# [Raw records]
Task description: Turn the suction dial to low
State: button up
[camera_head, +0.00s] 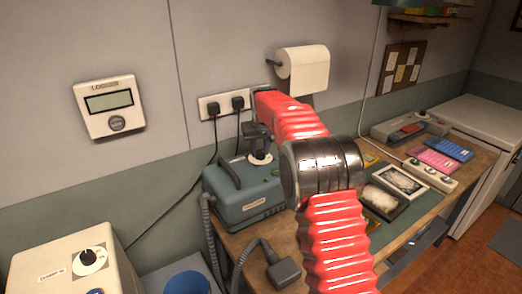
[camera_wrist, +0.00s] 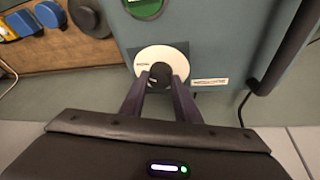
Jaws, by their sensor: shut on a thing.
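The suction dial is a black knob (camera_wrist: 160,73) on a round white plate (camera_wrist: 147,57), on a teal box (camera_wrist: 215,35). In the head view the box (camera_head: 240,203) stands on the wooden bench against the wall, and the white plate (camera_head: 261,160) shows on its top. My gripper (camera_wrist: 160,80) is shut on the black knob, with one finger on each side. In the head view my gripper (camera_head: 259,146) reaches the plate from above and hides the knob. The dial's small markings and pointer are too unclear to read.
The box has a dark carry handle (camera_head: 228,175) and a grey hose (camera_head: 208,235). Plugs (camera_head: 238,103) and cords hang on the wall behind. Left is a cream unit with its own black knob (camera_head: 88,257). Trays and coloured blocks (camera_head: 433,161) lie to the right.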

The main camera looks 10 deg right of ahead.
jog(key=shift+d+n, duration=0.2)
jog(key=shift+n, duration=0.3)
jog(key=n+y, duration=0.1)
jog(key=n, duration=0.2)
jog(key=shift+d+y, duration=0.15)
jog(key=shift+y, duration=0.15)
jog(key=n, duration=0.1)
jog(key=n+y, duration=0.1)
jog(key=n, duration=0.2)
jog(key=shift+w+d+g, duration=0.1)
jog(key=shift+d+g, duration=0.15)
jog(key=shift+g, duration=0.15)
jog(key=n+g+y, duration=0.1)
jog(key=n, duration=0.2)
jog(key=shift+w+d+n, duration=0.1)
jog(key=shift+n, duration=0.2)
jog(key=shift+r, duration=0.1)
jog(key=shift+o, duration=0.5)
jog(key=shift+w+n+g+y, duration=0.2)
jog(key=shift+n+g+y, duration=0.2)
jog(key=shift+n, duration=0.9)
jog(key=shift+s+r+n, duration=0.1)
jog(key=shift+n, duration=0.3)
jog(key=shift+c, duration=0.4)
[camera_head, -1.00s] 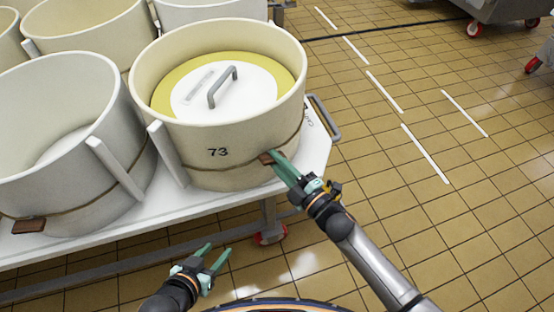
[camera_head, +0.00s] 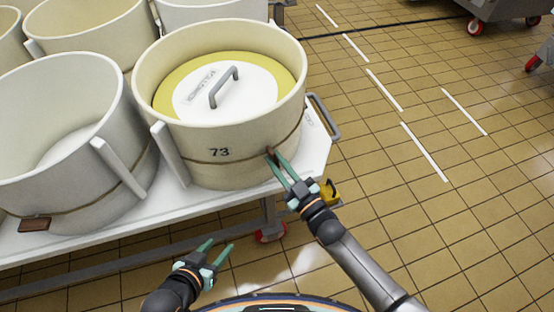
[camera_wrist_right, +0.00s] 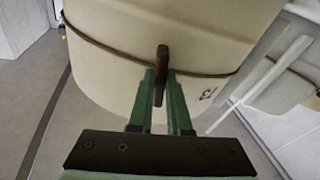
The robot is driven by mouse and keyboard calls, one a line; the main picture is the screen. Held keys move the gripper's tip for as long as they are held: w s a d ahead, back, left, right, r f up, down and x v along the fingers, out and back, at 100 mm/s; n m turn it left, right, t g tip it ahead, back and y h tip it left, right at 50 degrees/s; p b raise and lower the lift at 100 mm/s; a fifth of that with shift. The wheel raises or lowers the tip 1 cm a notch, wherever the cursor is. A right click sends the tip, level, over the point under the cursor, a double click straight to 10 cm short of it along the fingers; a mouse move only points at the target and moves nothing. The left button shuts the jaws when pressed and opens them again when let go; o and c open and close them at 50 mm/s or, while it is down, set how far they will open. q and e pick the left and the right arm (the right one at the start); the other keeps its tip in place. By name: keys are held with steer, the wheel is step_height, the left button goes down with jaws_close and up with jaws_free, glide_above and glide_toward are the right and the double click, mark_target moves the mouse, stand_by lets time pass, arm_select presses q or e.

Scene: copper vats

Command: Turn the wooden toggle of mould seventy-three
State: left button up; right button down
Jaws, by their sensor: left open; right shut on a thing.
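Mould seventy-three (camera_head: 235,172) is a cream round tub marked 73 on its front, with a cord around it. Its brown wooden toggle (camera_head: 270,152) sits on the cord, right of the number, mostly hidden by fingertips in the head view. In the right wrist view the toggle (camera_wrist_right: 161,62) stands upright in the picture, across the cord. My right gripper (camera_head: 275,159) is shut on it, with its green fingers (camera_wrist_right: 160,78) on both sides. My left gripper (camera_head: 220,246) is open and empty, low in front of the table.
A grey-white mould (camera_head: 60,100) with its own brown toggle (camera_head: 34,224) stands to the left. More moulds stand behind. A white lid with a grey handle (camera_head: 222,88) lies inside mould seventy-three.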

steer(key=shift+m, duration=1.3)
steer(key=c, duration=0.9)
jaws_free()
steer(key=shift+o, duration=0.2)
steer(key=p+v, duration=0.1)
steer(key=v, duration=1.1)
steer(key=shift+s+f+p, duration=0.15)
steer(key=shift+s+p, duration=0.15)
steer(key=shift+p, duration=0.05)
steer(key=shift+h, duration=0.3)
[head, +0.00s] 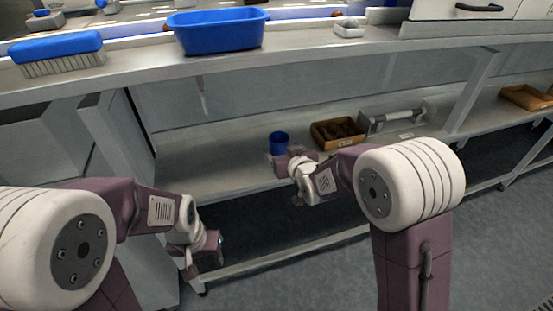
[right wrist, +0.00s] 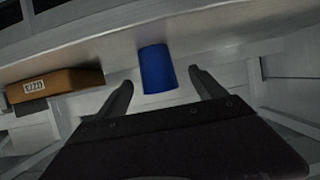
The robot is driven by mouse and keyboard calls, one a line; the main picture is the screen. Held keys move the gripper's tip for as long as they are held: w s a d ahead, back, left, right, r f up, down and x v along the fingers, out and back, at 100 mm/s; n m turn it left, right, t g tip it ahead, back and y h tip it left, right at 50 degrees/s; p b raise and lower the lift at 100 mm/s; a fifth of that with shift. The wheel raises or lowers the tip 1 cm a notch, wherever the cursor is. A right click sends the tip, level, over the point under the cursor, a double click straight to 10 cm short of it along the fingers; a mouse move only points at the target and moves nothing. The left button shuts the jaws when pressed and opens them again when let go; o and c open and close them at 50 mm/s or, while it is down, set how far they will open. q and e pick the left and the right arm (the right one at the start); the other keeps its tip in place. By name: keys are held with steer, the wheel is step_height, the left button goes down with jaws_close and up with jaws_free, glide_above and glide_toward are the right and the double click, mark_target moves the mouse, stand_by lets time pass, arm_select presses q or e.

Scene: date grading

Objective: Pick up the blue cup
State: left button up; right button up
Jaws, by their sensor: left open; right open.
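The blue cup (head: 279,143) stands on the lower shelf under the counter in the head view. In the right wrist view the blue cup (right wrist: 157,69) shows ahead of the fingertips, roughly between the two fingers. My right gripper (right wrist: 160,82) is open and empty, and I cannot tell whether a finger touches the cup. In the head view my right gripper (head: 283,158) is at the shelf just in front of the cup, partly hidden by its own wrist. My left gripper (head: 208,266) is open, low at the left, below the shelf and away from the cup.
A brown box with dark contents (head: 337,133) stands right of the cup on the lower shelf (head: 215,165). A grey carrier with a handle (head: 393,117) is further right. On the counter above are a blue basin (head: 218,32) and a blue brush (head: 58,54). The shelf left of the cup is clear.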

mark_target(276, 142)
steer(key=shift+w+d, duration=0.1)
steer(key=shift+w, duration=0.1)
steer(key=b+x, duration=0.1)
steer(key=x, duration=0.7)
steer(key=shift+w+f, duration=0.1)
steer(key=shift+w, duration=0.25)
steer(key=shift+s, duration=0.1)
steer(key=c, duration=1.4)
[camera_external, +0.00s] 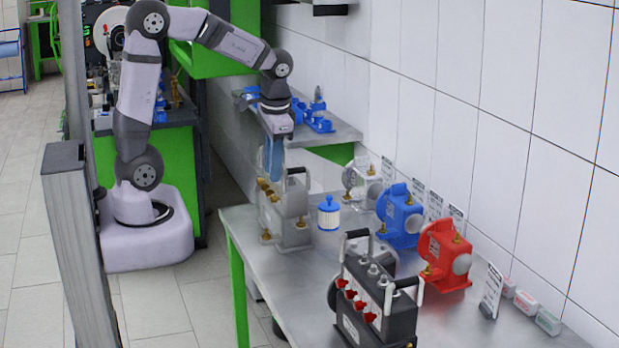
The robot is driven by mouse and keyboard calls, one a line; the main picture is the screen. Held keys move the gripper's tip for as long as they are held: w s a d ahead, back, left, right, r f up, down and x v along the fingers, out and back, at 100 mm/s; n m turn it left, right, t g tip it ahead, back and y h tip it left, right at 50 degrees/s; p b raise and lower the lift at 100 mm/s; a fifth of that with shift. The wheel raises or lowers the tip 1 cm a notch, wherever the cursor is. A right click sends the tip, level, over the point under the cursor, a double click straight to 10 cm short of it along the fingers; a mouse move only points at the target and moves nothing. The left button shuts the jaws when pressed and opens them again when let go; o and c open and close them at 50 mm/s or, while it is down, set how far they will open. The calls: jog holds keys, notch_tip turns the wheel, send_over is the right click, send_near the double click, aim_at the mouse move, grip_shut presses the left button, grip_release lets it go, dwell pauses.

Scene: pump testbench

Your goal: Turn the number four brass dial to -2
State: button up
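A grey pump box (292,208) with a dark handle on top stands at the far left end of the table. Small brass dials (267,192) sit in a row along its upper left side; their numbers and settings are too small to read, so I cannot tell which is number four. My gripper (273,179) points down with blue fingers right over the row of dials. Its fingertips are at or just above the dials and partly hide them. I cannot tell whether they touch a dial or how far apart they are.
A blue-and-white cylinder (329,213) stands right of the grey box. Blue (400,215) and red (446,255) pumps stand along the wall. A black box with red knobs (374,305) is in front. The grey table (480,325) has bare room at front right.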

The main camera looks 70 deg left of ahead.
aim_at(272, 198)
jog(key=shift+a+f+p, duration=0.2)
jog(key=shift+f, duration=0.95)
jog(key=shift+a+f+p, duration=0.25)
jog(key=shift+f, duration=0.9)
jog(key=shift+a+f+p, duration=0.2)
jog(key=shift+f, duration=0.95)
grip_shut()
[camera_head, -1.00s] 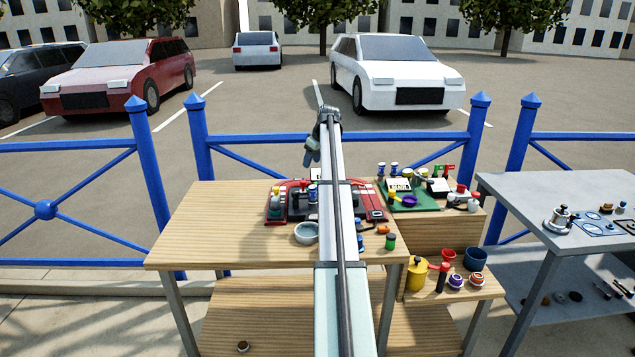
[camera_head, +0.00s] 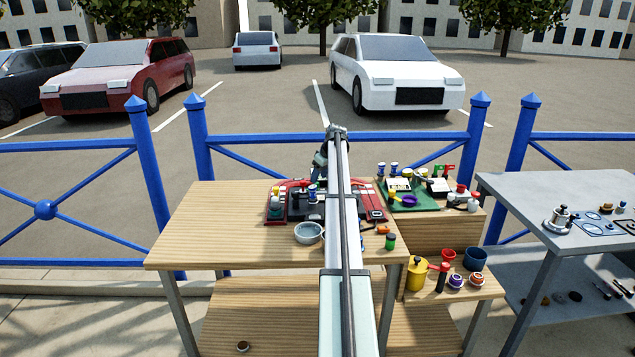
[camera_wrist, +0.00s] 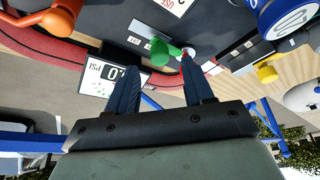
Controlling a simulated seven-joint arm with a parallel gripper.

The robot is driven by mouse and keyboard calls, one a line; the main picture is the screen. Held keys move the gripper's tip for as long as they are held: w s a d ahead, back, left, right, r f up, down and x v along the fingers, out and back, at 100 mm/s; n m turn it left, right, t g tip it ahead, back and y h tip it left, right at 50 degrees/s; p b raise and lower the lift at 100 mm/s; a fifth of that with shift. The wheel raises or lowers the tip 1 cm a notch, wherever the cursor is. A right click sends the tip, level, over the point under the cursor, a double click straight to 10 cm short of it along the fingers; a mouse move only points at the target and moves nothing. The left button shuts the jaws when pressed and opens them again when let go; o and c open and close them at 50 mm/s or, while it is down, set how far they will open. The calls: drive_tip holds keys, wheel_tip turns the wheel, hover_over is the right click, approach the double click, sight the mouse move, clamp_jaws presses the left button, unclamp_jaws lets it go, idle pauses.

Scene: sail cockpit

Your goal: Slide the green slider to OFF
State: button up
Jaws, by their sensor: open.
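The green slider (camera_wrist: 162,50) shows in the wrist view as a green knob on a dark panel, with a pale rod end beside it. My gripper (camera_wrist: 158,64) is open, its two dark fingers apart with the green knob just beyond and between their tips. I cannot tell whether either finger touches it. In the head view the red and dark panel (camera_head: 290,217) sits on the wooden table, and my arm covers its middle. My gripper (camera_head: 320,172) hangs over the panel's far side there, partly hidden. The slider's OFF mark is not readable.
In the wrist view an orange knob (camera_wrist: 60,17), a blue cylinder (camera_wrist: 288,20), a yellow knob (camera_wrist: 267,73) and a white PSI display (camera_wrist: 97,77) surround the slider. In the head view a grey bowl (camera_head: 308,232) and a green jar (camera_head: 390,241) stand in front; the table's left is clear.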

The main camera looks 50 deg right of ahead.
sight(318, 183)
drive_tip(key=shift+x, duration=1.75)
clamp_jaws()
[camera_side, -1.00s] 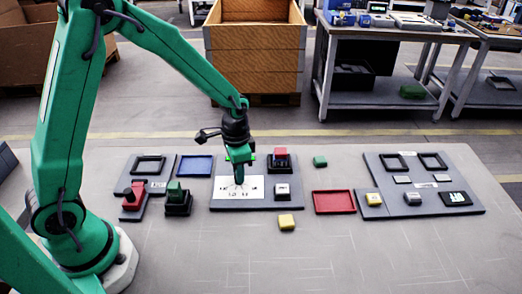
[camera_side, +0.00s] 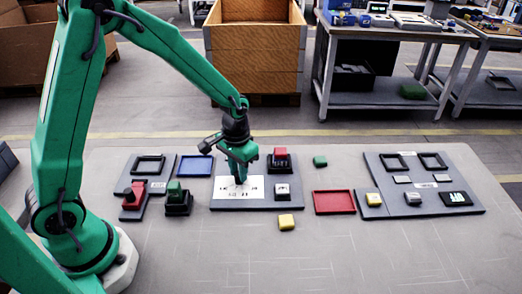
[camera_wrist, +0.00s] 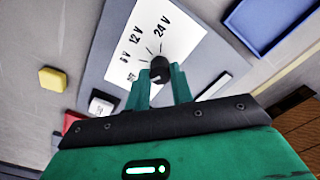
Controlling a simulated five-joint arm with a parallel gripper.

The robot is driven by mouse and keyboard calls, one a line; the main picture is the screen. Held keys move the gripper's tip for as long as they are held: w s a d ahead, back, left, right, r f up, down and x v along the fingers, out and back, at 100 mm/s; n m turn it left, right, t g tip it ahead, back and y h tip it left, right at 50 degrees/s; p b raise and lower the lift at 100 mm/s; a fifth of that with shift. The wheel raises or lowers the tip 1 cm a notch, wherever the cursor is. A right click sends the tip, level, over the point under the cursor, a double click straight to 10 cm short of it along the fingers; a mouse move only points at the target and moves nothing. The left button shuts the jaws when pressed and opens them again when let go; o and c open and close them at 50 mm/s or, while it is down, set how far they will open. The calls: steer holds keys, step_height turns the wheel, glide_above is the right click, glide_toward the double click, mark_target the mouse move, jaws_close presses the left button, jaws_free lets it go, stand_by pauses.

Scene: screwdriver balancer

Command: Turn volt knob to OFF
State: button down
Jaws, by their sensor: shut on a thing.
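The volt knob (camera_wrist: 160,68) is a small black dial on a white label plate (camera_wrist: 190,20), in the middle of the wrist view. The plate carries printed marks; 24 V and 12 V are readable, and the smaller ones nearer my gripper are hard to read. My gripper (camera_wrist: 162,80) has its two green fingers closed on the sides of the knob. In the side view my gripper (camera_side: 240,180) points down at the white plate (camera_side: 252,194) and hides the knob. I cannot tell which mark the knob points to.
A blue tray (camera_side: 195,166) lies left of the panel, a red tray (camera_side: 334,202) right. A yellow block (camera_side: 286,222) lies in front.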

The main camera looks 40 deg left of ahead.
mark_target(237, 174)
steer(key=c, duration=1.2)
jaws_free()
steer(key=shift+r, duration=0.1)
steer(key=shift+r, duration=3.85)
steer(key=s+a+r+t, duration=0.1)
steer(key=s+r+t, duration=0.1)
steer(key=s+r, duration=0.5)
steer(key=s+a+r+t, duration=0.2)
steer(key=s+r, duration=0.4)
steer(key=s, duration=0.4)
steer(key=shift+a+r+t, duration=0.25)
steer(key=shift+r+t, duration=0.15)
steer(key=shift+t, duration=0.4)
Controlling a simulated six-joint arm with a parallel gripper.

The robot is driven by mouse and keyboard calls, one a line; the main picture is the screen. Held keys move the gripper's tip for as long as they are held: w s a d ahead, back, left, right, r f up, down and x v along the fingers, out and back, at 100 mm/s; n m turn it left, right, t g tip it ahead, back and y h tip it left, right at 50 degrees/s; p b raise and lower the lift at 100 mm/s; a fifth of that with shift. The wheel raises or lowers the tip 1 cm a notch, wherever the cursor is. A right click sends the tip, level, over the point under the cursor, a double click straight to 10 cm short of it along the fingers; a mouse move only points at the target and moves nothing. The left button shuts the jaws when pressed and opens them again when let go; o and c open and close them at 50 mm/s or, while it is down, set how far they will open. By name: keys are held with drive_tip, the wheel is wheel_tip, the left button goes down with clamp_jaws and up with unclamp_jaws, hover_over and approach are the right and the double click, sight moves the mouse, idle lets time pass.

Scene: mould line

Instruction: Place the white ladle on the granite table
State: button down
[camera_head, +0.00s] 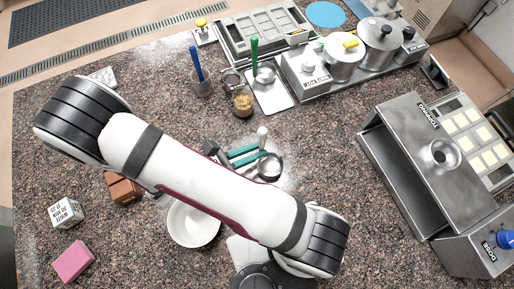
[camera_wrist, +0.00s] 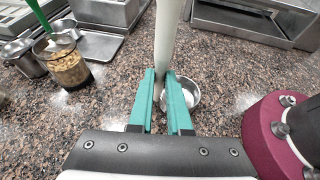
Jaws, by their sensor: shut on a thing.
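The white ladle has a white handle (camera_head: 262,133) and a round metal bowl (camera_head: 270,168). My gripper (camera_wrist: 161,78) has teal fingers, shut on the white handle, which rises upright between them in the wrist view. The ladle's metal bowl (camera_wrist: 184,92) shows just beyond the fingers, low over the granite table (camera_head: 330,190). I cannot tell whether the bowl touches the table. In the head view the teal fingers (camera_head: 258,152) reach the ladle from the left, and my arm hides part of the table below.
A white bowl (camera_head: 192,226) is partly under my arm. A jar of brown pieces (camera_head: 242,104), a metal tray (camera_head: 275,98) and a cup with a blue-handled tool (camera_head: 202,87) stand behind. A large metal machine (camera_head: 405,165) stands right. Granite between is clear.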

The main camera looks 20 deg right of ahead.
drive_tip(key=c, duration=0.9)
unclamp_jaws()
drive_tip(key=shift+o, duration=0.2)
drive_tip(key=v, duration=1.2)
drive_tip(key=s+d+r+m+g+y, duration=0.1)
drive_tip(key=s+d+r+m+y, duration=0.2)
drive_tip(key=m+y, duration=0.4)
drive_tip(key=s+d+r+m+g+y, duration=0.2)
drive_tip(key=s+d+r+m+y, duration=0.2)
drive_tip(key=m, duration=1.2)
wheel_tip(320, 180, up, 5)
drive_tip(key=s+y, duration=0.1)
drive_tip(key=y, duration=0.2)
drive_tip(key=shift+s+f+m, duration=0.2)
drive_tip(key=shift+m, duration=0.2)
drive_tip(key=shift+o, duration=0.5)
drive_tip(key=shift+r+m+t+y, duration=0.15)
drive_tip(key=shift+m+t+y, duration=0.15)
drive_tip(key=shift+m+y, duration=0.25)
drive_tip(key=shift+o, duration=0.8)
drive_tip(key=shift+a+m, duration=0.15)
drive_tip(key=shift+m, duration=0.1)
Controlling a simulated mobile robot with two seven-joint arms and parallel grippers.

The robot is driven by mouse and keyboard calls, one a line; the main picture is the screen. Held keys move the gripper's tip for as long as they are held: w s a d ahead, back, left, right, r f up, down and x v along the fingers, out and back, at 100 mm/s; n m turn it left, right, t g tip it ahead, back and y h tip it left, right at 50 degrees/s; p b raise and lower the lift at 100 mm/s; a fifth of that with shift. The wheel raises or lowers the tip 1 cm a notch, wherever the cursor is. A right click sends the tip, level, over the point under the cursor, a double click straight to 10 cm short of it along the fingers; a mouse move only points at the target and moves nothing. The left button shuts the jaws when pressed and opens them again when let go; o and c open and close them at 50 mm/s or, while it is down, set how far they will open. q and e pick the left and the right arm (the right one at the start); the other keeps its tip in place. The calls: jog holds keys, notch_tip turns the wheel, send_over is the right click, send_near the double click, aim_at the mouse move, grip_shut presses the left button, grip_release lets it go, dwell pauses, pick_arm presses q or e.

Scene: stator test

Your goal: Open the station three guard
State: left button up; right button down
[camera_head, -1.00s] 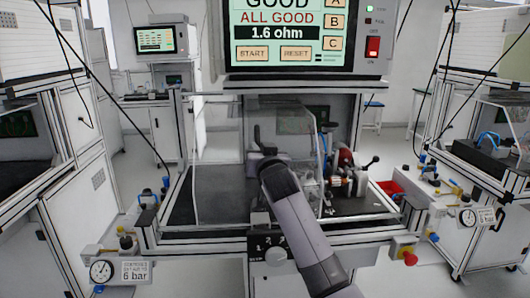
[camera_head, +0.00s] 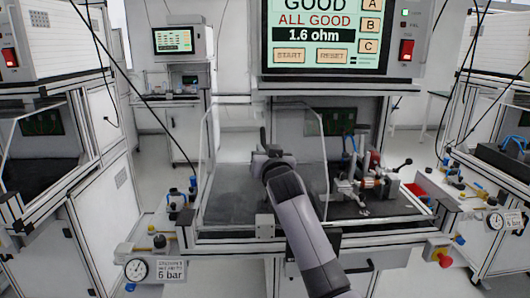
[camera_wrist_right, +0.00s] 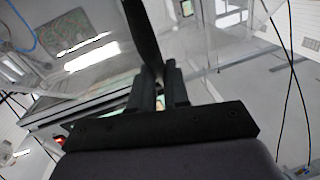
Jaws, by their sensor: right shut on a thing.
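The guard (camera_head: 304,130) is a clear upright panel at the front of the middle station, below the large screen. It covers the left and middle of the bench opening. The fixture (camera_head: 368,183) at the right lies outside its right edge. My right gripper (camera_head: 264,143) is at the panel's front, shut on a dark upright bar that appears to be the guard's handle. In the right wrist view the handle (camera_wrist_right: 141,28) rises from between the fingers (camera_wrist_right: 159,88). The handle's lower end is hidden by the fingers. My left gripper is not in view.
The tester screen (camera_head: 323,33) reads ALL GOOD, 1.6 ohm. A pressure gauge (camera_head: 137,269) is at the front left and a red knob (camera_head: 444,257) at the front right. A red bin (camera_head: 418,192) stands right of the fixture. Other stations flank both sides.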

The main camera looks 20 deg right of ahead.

# [TASK REQUIREMENTS]
Taking the records above, retype every line from the one with "The main camera looks 40 deg left of ahead." down to the one with "Controlling a simulated six-joint", exactly and with nothing else.

# [RESULT OF THE TASK]
The main camera looks 40 deg left of ahead.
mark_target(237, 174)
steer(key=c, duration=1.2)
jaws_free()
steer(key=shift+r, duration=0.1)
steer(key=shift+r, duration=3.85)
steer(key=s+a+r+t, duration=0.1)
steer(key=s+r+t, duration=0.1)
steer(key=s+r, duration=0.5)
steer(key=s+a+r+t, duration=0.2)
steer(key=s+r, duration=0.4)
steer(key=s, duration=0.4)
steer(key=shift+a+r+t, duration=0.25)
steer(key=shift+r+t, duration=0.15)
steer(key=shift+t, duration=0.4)
Controlling a simulated six-joint arm with a parallel gripper.

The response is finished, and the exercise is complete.